[comp.society] Solving social problems

sjr@datacube.com (Steve J. Rapaport) (12/06/87)

Paul Dubuc asks:
> Would anyone like to share their ideas on the implications of treating
> social problems as technical ones?

and mentions that human problems are harder (by orders of magnitude) to
solve than technical ones.  He is, of course, right, but I think he's missed
the point. 

The original suggestion was that the *medium* of the net be used to help
solve social problems.  The net, when used as an information exchange, is
purely a social, not technical, mechanism.  (Like the telephone.)  Sure, it
needs high tech to work, but that doesn't mean that any solution arrived
at by the various *people* brainstorming through it will be a technical
one.

I think that if there's any hope of solving social problems, it will be
done by groups of intelligent, knowledgeable people, who can communicate
in an orderly way, with sufficient time delay that they are encouraged
to focus on the issues, not the red herrings.  It also helps if the
communications can be stored and looked at later for fresh insights,
and there is some way to tie a response back to the thought that originated
it.

Usenet meets these requirements, and so is a reasonable medium for exchange
of ideas on any social problem.  Regardless of the technology required to
run it.

As to whether a group of computer nerds, even with their heads (figuratively)
together, can solve *any* social problem (most of them are still wondering
why they can't meet Mr./Ms.
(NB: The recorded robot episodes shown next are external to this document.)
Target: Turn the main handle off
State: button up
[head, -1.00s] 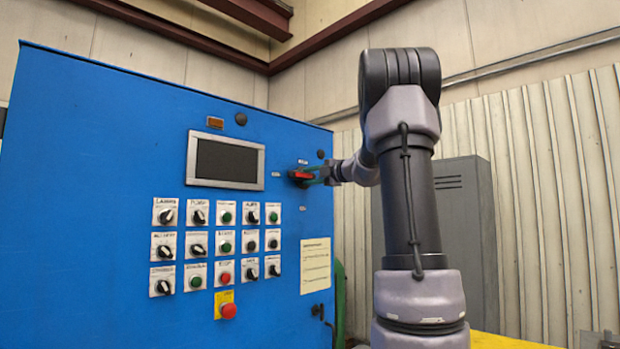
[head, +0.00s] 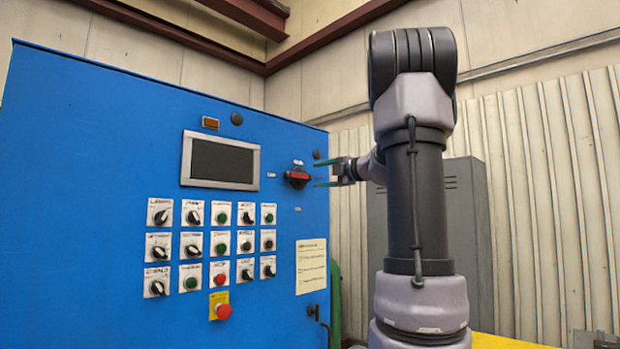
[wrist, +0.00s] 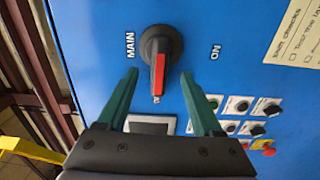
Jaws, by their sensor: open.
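The main handle (head: 298,178) is a black round knob with a red lever on the upper right of the blue panel. In the head view the lever lies about level, towards a small label on its left. In the wrist view the handle (wrist: 158,62) has its red lever pointing down, towards a small mark I cannot read clearly. A "MAIN" label (wrist: 131,45) and an "ON" label (wrist: 215,52) flank it. My gripper (head: 320,172) is open, its green fingers apart just right of the handle, with nothing between them.
The blue panel (head: 80,180) also carries a screen (head: 222,160), several small knobs and buttons, and a red stop button (head: 223,310) on yellow. A paper notice (head: 311,265) is below the handle. A grey cabinet (head: 470,230) stands behind my arm.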

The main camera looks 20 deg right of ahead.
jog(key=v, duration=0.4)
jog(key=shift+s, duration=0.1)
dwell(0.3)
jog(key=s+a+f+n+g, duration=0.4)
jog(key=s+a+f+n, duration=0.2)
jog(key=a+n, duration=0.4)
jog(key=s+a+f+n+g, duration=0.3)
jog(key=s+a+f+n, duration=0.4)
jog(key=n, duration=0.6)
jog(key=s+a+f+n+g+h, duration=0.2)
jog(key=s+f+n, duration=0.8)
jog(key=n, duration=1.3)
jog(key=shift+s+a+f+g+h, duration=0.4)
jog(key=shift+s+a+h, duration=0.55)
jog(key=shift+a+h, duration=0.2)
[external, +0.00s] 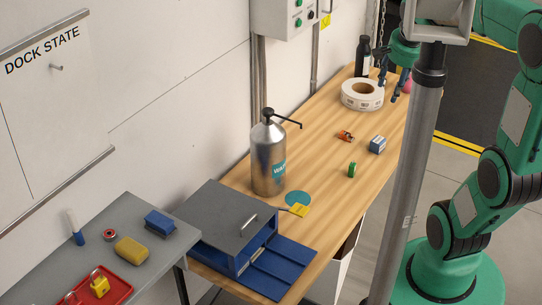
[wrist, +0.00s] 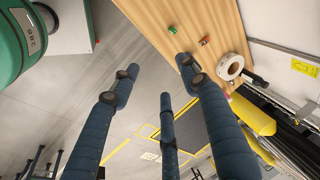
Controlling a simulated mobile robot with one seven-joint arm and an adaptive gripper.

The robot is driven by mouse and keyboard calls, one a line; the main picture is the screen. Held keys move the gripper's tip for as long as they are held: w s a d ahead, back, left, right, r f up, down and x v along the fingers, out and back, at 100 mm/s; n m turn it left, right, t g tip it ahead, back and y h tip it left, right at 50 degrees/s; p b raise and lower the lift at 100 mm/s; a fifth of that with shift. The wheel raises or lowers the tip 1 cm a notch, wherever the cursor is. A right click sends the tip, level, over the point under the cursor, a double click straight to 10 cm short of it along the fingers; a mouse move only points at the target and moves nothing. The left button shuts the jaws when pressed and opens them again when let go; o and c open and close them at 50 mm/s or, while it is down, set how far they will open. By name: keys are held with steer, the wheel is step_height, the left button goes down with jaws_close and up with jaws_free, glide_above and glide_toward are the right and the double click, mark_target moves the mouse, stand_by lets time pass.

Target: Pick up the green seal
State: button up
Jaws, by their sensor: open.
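The green seal (external: 352,170) is a small green ring-like piece on the wooden bench, right of the metal pump bottle. It also shows as a small green spot near the top of the wrist view (wrist: 172,30). My gripper (external: 394,92) is at the far end of the bench, above and beside the roll of labels, well away from the seal. In the wrist view my gripper's dark blue fingers (wrist: 158,82) are spread apart with nothing between them. The gripper partly overlaps a pink item behind it.
A blue-and-white box (external: 378,144) and a small orange-brown item (external: 346,136) lie near the seal. The label roll (external: 348,98), black bottle (external: 363,58) and pump bottle (external: 268,160) stand along the bench. A grey post (external: 408,180) rises in front of the bench's right edge.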

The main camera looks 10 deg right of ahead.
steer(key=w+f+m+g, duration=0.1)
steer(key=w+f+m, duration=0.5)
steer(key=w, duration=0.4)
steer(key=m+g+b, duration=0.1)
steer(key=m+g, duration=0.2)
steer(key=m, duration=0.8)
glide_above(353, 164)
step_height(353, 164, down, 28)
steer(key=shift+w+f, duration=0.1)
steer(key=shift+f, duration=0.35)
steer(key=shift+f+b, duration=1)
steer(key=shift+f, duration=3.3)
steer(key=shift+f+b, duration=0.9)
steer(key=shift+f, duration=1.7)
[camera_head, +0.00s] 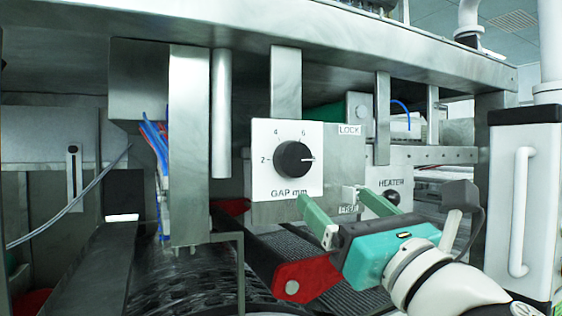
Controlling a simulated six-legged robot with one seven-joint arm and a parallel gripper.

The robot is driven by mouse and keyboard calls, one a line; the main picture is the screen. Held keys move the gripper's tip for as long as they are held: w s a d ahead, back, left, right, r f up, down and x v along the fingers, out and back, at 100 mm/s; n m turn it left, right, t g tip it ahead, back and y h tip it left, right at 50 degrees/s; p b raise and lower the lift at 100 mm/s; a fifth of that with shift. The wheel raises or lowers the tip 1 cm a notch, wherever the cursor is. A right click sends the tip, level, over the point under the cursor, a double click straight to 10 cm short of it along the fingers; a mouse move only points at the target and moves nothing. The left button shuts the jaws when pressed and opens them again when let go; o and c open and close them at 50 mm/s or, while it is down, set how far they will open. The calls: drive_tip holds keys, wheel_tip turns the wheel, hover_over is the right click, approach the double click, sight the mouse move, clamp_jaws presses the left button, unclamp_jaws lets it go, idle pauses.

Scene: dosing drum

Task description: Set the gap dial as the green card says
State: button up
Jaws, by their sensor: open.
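The gap dial (293,159) is a black round knob on a white plate (267,185) marked "GAP mm". The numbers 2, 4 and 6 run from its left over the top. Its light pointer line points right, about level, past the 6. My gripper (334,198) is teal with green fingers, below and right of the dial. It is open, apart from the dial, with nothing seen between its fingers. I cannot make out a green card in this view.
Right of the dial are a LOCK label (349,130), a lower label (348,209) partly hidden by my gripper, and a small pale lever (350,194) near it. A HEATER knob (391,197) is behind my gripper. A metal post (190,145) stands left; a red bracket (302,281) is below.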

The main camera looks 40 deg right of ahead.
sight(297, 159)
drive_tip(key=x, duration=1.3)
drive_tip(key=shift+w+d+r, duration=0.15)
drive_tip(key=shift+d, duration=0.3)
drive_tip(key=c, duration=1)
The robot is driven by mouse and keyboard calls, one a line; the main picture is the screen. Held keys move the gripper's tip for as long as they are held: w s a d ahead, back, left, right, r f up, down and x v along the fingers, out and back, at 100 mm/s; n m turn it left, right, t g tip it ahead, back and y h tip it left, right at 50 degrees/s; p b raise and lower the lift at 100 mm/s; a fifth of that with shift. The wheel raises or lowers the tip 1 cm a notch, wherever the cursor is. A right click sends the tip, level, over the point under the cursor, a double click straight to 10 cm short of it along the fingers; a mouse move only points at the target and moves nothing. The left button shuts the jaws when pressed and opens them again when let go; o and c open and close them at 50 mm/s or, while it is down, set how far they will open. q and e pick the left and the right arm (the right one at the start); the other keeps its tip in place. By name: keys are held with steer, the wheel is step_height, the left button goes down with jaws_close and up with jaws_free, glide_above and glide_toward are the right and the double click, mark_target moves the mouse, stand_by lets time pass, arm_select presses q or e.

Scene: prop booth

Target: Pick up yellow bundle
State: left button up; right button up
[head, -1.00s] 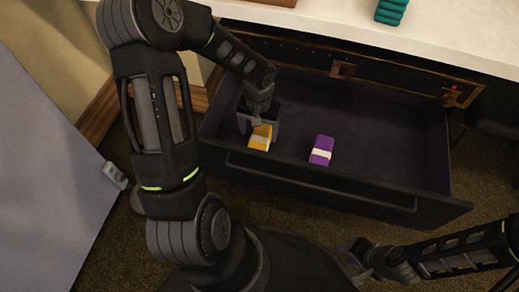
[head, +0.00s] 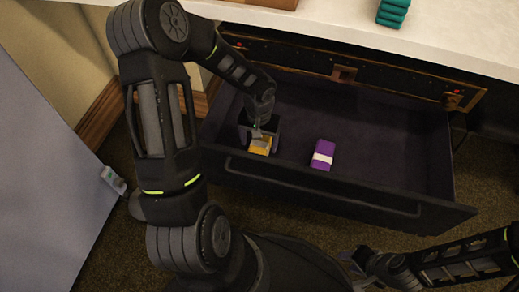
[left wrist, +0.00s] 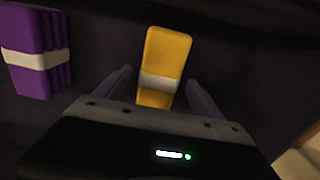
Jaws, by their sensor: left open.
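The yellow bundle (head: 260,146), with a pale band round its middle, lies in the open dark drawer near its left front corner. It also shows in the left wrist view (left wrist: 168,55), where its lower part lies between my two fingers. My left gripper (head: 259,138) is over the bundle inside the drawer, open, with one finger on each side of it and a gap to each. In the left wrist view my left gripper (left wrist: 158,92) covers the bundle's near end. My right gripper (head: 352,258) is at the bottom of the head view, outside the drawer; its fingers are unclear.
A purple bundle (head: 322,154) with a white band lies to the right in the same drawer (head: 390,135). The drawer's front wall and left wall stand close to my left gripper. Teal stacked items (head: 392,12) sit on the pale top above.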

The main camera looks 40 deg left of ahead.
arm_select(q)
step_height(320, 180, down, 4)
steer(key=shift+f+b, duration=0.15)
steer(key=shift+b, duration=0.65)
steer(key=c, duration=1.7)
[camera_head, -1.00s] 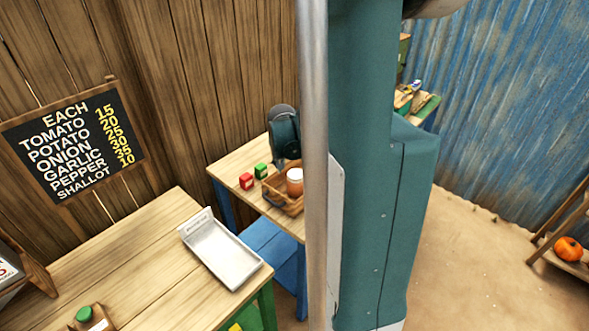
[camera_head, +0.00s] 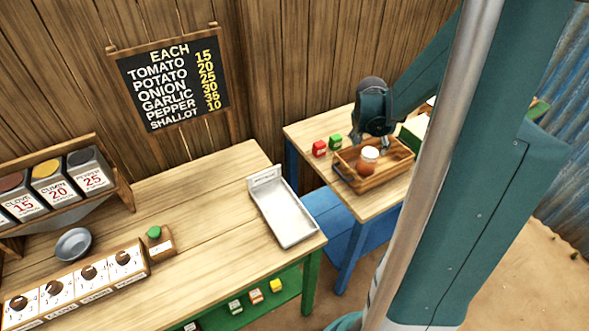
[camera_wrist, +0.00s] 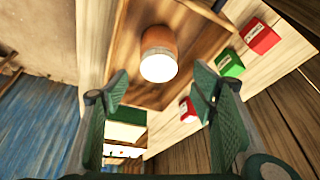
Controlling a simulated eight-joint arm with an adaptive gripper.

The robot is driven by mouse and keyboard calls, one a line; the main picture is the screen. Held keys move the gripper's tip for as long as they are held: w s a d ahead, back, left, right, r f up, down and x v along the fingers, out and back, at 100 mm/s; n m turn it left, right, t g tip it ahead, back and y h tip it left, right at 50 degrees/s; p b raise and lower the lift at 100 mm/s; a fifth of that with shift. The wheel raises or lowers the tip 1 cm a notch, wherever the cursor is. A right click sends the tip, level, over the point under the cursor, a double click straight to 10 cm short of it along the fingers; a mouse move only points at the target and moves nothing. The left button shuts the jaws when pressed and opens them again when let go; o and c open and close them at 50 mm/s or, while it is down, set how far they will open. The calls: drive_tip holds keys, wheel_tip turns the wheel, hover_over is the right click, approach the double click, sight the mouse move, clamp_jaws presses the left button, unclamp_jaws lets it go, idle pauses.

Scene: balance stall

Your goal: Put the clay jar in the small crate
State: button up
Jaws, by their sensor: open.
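The clay jar (camera_head: 367,165), orange-brown with a white top, stands in the wooden crate (camera_head: 345,183) on the far table. In the wrist view the jar (camera_wrist: 160,54) is beyond my fingertips, with the crate's floor and walls (camera_wrist: 112,40) around it. My gripper (camera_wrist: 162,90) is open, with nothing between its fingers.
A red box (camera_head: 319,148) and a green box (camera_head: 336,140) stand left of the crate. A price board (camera_head: 172,77) hangs on the wooden wall.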

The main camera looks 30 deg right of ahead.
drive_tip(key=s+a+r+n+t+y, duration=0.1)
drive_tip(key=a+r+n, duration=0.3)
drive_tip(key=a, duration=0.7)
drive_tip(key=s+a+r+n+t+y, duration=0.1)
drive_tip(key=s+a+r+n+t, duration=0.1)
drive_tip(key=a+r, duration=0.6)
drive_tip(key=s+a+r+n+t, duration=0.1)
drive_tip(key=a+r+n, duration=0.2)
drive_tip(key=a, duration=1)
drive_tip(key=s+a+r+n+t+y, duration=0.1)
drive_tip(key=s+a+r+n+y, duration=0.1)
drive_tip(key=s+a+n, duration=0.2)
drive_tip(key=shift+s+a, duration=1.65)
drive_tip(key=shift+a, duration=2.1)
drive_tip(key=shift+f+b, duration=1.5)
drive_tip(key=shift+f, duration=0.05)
Right on soc.singles), well, I leave that
for history to decide.

Steve Rapaport

swb@tcgould.tn.cornell.edu (Scott Brim) (12/15/87)

To change the subject slightly....

Actually, these days I'm feeling that so much of social structure and
function depend on technology that keeping human society healthy is
just as much a technical problem as one of human relations, government,
etc.  I don't mean that you need technology to keep our society
running (although in the USA it's true); I mean the fabric of society
itself is becoming technology-based.  More and more of our accustomed
and seemingly necessary interactions require it.

Also, the kinds and frequencies of interactions are growing, and
unexpected new ones which we aren't prepared to deal with will appear.
The stock market problems are a simple example.  They are indicative of
the fact that a growing number of our technological solutions, which
work well in an environment of little interaction with other such
solutions and strong (usually human) damping of interactions between
them, are becoming more and more interconnected, and the interaction
times are becoming shorter.  We haven't designed for this.  There is
little or no coordination of interconnections (we like it that way).
We have no idea what the results are going to be.  Even finding such
interacting systems is going to be hard and full of surprises, so in
making society work we're going to be playing rather desperate
catch-up, patching as we can, just like we are with the stock market
systems right now.  Of course the rate of increase of such interactions
isn't going to slow down at all, and our use of technology is going to
increase in more and more critical areas.  Hmmmm.